LLF introduces no additional parameters but yields more effective results than alternatives like token summarization and feature projection.

Highlights & Insights¶

Decoupled Training & Inference Design: The auxiliary heads learn the scoring during training and are completely removed during inference, elegantly resolving the trade-off between "learning and inference overhead".
Mathematical Trick for Query Aggregation: Leveraging the distributive property of linear algebra reduces the scoring complexity to \(O(M)\), which is a simple yet crucial engineering optimization.
Multi-Task Universality: The first token pruning method to achieve general applicability and effectiveness across all four major tasks (classification, segmentation, detection, and instance segmentation).
The LLF mechanism is exceptionally clean — pruned tokens simply bypass intermediate layers and merge directly into the final layer, introducing zero extra parameters.

Limitations & Future Work¶

Top-K selection represents hard pruning and does not support image-adaptive pruning rates (which maintains batch processing efficiency but sacrifices flexibility for easy/hard inputs).
The auxiliary head design still requires task-specific customization (classification vs segmentations vs detection), adding engineering overhead for adaptation to new tasks.
The performance recovery of LLF under extreme pruning rates is limited, as the final layer cannot fully compensate for information loss from bypassing multiple skipped intermediate layers.
Evaluation has not been conducted on video Transformers or NLP Transformers, leaving cross-domain generalizability unverified.

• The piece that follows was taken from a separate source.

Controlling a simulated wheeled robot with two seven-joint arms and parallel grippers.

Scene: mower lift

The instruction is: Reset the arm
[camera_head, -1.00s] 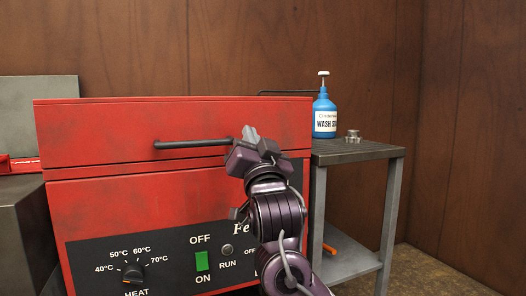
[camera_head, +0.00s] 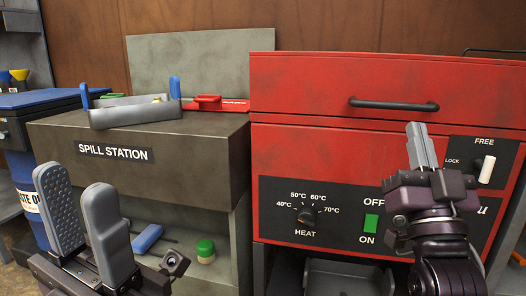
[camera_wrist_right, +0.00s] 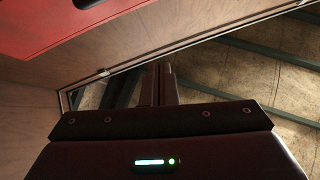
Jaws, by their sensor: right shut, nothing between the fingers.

The paradigm of Cropr's auxiliary-head training with inference-time removal can be generalized to other scenarios requiring learning-based token selection.
The core concept behind LLF — "bypassing intermediate layers and fusion at the final layer" — is applicable to any other token pruning method.

Rating¶

⭐⭐⭐⭐ — Highly clean and elegant design with minimal inference overhead. As the first truly multi-task general token pruning method, its \(2\times\) speedup on ADE20k with only a \(0.1\) mIoU drop is extremely convincing.